Like many foreign buyers, the Brownes were lured by Eastern Europe’s relatively cheap home prices—and its rising profile as a vacation spot. They also hoped their purchase would eventually pay off as an investment.

But house prices in Bulgaria have stagnated during the past year, fueled in part by a global credit crunch and a glut of new housing. In Sunny Beach, home prices fell by nearly 8 percent in 2007. “At first, we thought the place would give us a nice little nest egg when we sold,” says Browne, a 53-year-old marketing executive. “Now, we’re just hoping to get back what we paid.”

Americans have been flocking to far-off locations for years in pursuit of a better climate, a lower cost of living, tax breaks, and other advantages. The migration accelerated during the real estate boom in the U.S., as prices in traditional second-home communities soared. American house hunters like the Brownes packed their passports and sought properties in up-and-coming overseas locales from Belize to Bulgaria. While these areas lacked the cachet of an Aspen or a Malibu, they were scenic and untrammeled. Best of all, they were relative bargains.

Now, with real estate prices in some of these far-flung locales having shriveled by 10 percent or more during the past year and the pace of home sales slowing, many of these buyers are nursing substantial losses or finding it difficult to unload their properties—even at a loss.

Along the peninsula of Istria, in northern Croatia, where a third of homes are in the hands of foreign buyers, residential property sales have stagnated during the past 15 months, due mostly to rapid development, according to the Croatian Chamber of Economy.
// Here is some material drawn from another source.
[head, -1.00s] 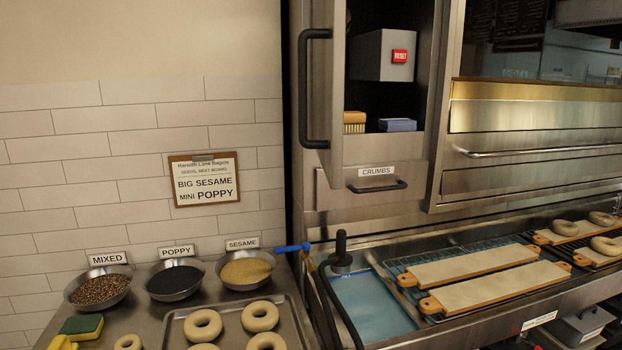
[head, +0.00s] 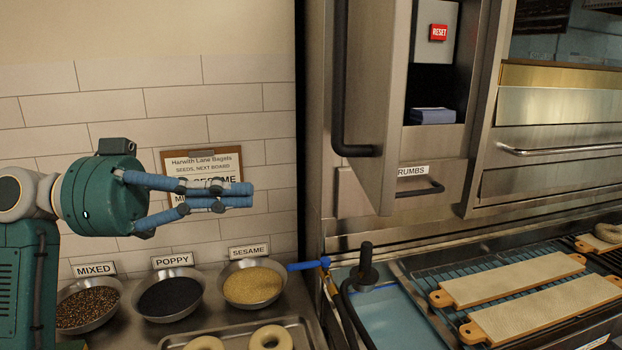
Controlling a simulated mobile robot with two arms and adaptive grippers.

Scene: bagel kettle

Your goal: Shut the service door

Homes in desirable parts of the Romanian capital, Bucharest, sold for an average of 1,000 euros, or $1,580, per square meter in January. That’s down almost 12 percent from the same period a year ago, according to real estate company DTZ Echinox. In Estonia, home prices have dropped by an estimated 10 percent in the past 12 months, according to government housing statistics. In the ski-resort town of Bansko, in Bulgaria, just over 30 homes were sold to foreign buyers last month, compared with more than 200 in February 2006, says Hugh Fraser, of Sofia-based LS Property. Developers in Bansko are now offering discounts of 8 to 12 percent on new homes.

The sluggishness underscores the pitfalls of seeking out deals in untested exotic areas, real estate professionals say. It also illustrates just how building booms and rock-bottom prices in once untapped markets are giving way to oversupply and a glut of properties.

“You had a property boom. The market was driven by foreign investors, and now that is beginning to turn,” says Michael Ball, a professor of real estate at Reading University in England. He says second-home markets in many parts of Europe were exposed to a correction but that Eastern Europe and the Baltic states are getting hit worse. The Mediterranean and Central and Eastern Europe are particularly vulnerable to falling prices because “prices rose fast amid speculative interest and the easy availability of credit, but the supply of new homes is increasing at a prolific rate,” Ball says.

Economists warn of another potential crisis for some of these buyers. Many have taken equity out of their primary residences to invest in second or third homes abroad. As a result, they are even more exposed if prices stop rising and central banks tighten interest rates further. “It could get uglier for some of them,” says Jonathan Lohr, head of international sales at Ceiba Realty, a U.S.-based property firm that specializes in overseas real estate.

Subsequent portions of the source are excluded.